Gorsuch and Finnis, the Sequel

As you may recall, I predicted here a couple weeks ago that Judge Neil Gorsuch’s Ph.D study with Oxford’s renowned John Finnis would arouse the left, and I was not disappointed! Enter The Guardian:

Oxford scholar who was mentor to Neil Gorsuch compared gay sex to bestiality

Now, before going into the copy, may I observe that from the headline alone, it isn’t certain whether The Guardian means this as criticism or praise for John Finnis. You never know these days with the left.

Anyway, on to the copy:

Before he was Donald Trump’s nominee to fill the vacancy on the supreme court, Judge Neil Gorsuch was the protege of a renowned Catholic scholar at Oxford University who has compared same-sex relations to bestiality and described abortion as the “approved killing of vulnerable innocent human beings”.

During the years preceding his federal judgeship on the 10th circuit court of appeals Gorsuch studied for a doctorate at University College Oxford under the supervision of Prof John Finnis, a 76-year-old Australian legal scholar considered one of the world’s foremost thinkers on the philosophy of natural law. . .

The same year [1992], during a speech at Harvard University in April, Finnis was reportedly booed by campus protesterswho labelled him a “hate monger” and a “homophobe” and compared his invitation to lecture to giving the grand wizard of the Ku Klux Klan a platform.

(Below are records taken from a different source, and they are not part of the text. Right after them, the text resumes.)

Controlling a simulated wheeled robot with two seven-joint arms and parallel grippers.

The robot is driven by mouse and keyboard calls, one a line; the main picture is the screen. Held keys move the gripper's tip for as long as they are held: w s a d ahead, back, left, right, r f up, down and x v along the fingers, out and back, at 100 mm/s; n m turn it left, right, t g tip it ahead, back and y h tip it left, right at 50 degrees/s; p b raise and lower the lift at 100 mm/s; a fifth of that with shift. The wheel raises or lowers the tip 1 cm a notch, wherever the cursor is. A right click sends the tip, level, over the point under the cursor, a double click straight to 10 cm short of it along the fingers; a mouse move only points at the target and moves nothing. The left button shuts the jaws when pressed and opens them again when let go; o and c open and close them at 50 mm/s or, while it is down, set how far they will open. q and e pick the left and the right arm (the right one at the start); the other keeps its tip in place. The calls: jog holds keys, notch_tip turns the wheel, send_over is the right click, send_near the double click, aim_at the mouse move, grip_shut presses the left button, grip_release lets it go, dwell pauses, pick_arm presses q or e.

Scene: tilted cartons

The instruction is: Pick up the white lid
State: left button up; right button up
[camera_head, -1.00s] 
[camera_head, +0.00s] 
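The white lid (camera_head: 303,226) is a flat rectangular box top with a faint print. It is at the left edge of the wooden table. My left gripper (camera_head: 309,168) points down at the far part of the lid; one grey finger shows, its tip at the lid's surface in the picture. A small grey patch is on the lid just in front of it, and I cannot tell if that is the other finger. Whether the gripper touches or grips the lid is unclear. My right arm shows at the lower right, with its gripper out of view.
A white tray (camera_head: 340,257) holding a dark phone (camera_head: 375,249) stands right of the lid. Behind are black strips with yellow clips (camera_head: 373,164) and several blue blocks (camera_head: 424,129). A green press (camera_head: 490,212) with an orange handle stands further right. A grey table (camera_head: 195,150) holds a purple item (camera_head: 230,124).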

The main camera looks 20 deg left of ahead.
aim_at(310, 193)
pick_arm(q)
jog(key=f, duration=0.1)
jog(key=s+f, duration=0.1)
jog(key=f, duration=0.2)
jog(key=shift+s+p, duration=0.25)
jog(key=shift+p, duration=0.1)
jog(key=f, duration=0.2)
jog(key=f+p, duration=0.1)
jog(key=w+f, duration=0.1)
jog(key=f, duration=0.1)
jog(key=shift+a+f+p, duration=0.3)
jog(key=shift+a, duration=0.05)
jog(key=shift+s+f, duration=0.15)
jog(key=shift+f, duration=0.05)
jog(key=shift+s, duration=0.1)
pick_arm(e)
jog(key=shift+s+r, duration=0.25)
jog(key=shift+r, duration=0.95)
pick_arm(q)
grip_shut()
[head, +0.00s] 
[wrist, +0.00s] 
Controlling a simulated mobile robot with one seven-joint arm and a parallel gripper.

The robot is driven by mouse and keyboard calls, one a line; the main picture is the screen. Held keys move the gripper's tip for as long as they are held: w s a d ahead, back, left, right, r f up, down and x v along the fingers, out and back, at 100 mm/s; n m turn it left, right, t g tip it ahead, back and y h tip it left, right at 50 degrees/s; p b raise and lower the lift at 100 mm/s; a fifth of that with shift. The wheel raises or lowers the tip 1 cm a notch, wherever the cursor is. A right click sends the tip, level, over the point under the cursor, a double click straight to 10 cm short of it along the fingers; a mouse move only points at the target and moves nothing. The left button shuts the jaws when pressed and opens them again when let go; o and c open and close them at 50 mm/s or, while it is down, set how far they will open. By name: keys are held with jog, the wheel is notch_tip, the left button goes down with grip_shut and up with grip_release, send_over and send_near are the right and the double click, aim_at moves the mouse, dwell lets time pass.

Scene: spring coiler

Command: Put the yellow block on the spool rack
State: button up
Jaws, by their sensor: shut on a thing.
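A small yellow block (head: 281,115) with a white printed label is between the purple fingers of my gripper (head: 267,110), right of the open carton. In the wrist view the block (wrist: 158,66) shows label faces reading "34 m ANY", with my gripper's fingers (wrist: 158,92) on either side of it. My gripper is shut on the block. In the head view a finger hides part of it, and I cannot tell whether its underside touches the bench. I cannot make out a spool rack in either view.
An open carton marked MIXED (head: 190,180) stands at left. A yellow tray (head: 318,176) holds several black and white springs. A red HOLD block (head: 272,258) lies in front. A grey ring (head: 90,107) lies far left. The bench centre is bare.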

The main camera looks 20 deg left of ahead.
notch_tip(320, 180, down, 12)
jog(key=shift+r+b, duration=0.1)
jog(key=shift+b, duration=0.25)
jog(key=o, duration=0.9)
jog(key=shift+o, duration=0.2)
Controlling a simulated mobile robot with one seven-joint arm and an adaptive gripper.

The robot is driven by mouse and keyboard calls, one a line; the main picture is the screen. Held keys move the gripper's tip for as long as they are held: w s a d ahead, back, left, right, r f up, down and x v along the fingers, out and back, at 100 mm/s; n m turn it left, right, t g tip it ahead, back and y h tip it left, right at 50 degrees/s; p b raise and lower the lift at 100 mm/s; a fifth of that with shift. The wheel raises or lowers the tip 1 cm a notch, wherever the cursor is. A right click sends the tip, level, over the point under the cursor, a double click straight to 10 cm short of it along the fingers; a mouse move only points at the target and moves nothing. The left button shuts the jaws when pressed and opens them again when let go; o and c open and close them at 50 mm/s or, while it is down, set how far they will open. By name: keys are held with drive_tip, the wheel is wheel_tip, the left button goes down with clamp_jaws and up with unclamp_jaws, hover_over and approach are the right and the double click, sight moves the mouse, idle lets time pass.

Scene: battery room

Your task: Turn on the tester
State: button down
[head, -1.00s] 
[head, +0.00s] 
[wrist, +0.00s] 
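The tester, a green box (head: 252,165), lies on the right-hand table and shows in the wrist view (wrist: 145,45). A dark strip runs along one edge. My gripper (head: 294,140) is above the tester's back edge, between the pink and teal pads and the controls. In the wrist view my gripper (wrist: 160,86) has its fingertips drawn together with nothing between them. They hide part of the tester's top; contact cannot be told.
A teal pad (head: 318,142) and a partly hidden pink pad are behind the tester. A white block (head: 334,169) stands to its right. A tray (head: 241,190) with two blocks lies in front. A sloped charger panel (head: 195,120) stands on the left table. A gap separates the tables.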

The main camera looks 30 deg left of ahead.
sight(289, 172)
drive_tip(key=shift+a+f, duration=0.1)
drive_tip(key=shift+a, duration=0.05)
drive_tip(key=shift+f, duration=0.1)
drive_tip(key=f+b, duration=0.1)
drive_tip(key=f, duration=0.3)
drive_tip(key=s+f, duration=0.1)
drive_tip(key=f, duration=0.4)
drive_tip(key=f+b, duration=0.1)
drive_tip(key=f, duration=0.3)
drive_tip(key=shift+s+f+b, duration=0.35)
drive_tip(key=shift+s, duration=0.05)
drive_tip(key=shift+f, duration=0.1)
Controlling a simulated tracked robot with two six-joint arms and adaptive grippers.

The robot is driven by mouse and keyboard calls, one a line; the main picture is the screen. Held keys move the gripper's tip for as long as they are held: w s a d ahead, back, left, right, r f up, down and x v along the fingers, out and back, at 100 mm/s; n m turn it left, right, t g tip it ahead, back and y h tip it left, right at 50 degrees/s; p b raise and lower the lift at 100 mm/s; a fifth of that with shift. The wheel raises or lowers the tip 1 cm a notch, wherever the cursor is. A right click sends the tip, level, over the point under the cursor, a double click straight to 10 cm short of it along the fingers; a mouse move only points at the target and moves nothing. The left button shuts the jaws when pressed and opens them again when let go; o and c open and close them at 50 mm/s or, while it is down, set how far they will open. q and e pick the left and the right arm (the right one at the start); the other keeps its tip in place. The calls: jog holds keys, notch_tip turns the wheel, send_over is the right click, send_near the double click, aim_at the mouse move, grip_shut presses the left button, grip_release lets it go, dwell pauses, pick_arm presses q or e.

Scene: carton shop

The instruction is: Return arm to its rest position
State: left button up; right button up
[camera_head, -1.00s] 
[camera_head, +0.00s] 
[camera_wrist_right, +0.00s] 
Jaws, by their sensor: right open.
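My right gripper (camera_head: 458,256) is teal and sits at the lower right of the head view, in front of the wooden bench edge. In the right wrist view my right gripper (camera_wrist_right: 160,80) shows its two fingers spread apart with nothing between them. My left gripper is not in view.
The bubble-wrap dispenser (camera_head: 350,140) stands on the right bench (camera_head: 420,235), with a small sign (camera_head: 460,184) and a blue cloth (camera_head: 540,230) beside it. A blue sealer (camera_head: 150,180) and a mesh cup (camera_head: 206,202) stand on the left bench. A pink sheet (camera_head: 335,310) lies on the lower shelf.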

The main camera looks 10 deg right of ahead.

So you can see the caliber of the opposition to Finnis and Gorsuch. What was that about “mainstream” again?

A separate article in The Guardian, labeled an “analysis” naturally, attempts to lay into Gorsuch’s inclination to constitutional originalism, and offers up this kind of comic reasoning:

A strict adherence to the founding documents can prove tricky. In 1787, most transportation was by ship or horse, not by plane or motorcar; communication was on parchment and paper rather than through the internet and cellphones; gay marriage was beyond most people’s imagination.

Conundrums can arrive at the level of the word. Solum points out that the seventh amendment, adopted as part of the bill of rights in 1791, guarantees the right to a jury trial in civil cases where the amount in dispute rises above “twenty dollars”.

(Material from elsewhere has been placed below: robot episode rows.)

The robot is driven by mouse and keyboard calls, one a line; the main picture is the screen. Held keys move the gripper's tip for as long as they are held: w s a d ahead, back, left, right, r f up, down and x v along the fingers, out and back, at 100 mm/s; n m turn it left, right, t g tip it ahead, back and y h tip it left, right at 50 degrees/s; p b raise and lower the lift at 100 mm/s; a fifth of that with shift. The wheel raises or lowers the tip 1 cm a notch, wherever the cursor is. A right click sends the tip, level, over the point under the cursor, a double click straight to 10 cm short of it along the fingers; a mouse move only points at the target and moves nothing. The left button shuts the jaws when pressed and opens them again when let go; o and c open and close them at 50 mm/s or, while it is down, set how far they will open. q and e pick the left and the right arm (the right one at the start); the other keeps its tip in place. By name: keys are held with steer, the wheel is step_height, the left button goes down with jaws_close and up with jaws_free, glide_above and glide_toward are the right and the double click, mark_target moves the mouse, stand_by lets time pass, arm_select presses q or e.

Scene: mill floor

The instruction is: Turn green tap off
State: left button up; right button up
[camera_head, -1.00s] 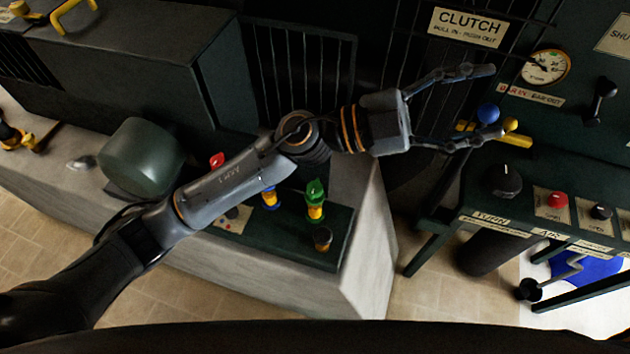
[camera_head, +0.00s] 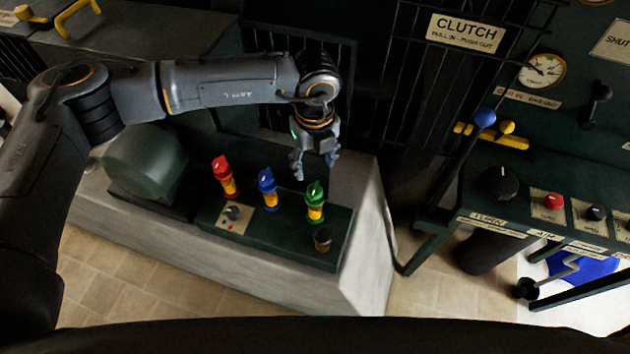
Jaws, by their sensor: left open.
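The green tap (camera_head: 316,201) is a green knob on a yellow body. It stands upright on the dark green panel (camera_head: 283,250) on the concrete ledge. Beside it, to the left, stand the blue tap (camera_head: 267,187) and the red tap (camera_head: 224,176) in a row. My left gripper (camera_head: 314,170) is open and empty, pointing down just above and behind the green tap. It looks apart from the tap. The green tap is fully visible. My right gripper is not in view.
A glassy green dome (camera_head: 145,161) is further left. A console with a black knob (camera_head: 498,183) and blue-ended lever (camera_head: 485,117) stands at right.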

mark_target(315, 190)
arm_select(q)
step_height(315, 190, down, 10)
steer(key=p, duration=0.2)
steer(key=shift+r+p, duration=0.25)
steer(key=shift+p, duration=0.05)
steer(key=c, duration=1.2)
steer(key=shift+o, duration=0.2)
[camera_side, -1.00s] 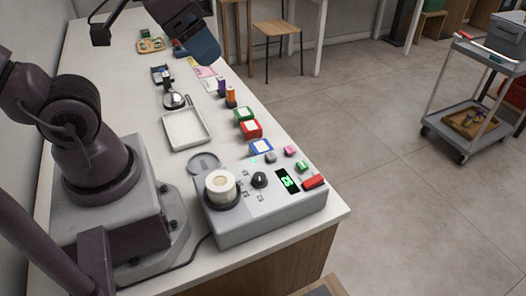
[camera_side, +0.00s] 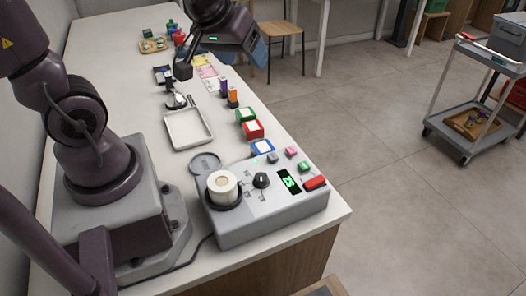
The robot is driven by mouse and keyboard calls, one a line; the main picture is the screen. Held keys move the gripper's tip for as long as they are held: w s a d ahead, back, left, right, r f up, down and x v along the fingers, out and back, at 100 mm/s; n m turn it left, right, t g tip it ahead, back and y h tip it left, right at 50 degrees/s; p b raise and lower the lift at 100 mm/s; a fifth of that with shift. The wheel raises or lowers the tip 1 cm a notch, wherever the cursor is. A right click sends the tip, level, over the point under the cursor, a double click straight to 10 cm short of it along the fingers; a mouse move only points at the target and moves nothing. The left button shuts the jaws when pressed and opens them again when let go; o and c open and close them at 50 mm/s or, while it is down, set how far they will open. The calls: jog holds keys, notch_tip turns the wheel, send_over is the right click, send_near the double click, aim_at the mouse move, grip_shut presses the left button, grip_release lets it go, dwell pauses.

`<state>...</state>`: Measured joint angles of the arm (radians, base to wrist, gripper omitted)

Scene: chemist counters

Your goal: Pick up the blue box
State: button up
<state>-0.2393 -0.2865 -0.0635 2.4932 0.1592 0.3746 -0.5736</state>
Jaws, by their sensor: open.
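The blue box (camera_side: 262,148) is small, with a white top. It lies on the white counter (camera_side: 140,90), just behind the grey control unit and in front of the red box. My gripper (camera_side: 222,52) is open over the far part of the counter, well behind and above the blue box and not touching it.
A red box (camera_side: 253,130) and a green box (camera_side: 245,115) stand close behind the blue one. Orange (camera_side: 233,97) and purple (camera_side: 223,86) bottles stand farther back. A white tray (camera_side: 189,130) lies left. The grey control unit (camera_side: 265,215) is in front.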

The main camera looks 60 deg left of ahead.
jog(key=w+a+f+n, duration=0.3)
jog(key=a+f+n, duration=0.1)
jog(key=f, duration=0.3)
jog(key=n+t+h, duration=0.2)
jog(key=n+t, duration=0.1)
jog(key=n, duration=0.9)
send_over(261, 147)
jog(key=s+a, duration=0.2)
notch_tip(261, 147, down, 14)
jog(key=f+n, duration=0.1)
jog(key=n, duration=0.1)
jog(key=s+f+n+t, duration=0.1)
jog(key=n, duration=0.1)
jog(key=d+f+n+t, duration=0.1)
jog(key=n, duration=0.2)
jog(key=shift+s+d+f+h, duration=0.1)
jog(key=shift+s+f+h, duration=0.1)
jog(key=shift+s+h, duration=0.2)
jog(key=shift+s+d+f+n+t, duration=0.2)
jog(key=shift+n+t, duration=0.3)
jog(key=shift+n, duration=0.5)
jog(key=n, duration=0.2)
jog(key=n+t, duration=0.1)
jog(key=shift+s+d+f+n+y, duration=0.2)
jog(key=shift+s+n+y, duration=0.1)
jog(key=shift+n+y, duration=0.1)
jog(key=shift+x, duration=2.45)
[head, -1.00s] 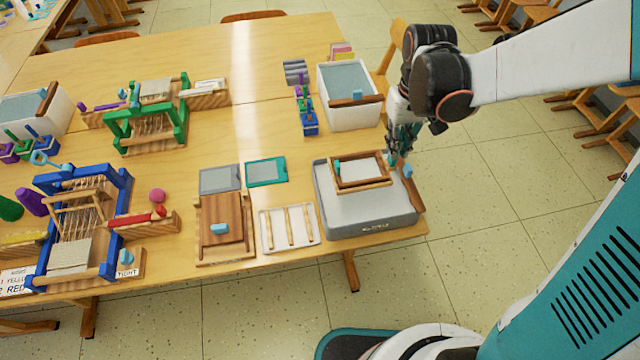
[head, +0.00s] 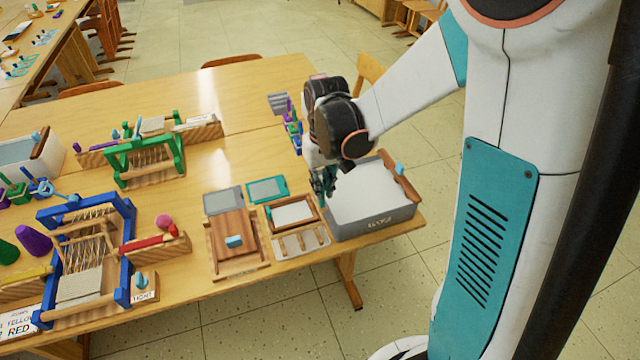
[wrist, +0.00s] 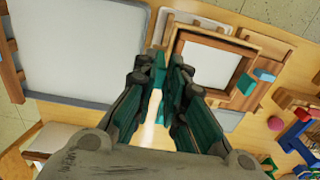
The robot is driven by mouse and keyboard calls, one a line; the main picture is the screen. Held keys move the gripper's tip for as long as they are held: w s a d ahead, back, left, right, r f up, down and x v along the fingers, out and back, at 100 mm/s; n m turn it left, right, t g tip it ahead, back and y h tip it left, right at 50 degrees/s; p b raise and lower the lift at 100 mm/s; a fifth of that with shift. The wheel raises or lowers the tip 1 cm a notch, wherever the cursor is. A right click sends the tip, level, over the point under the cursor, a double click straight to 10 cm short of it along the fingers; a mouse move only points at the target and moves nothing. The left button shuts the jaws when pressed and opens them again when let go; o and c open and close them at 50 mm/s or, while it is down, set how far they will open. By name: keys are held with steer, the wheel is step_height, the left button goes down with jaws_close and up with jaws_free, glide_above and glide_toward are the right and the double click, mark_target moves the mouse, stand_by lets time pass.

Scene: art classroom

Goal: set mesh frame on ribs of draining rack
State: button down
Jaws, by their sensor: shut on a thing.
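The mesh frame (head: 314,216), a wooden rectangle with a pale mesh panel and a small teal tab, is held in my gripper. My gripper (head: 325,185) is shut on the frame's right side, beside the tub. In the wrist view the frame (wrist: 226,94) lies to the right of my fingers (wrist: 168,85). The draining rack (head: 290,252), a white tray with wooden ribs, sits near the table's front edge. The frame is over or just behind the rack's far part, partly hiding it. I cannot tell whether they touch.
The grey tub (head: 375,228) with pale contents stands right of the rack. A wooden board (head: 226,222) with a blue block lies left of it. A grey sheet (head: 222,200) and a teal-edged screen (head: 267,189) lie behind. Looms fill the left of the table.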

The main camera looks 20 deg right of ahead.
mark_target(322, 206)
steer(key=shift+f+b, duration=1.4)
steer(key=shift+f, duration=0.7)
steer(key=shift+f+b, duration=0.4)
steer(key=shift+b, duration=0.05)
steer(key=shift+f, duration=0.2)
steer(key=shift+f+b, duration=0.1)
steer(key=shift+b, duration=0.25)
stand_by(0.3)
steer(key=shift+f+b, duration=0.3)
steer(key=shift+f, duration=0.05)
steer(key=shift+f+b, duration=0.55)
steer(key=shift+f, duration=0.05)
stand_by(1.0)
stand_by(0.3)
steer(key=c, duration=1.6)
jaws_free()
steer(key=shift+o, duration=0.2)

Trouble is, the word “dollar” actually referred to a Spanish silver coin that was the main form of currency in 1791. Similarly, the reference to “domestic violence” in article four of the constitution does not equate to spousal or child abuse as it would today but to riots or insurrections within the boundaries of a single state.

The world has changed in ways that two-centuries old documents cannot reach. “We have a freedom of speech provision, but when it was written, no one spoke over the internet,” Solum said.

I’ll just let this mind-numbing stupidity rest here on the page, as an undisturbed example of what passes for sophisticated legal “analysis” at The Guardian.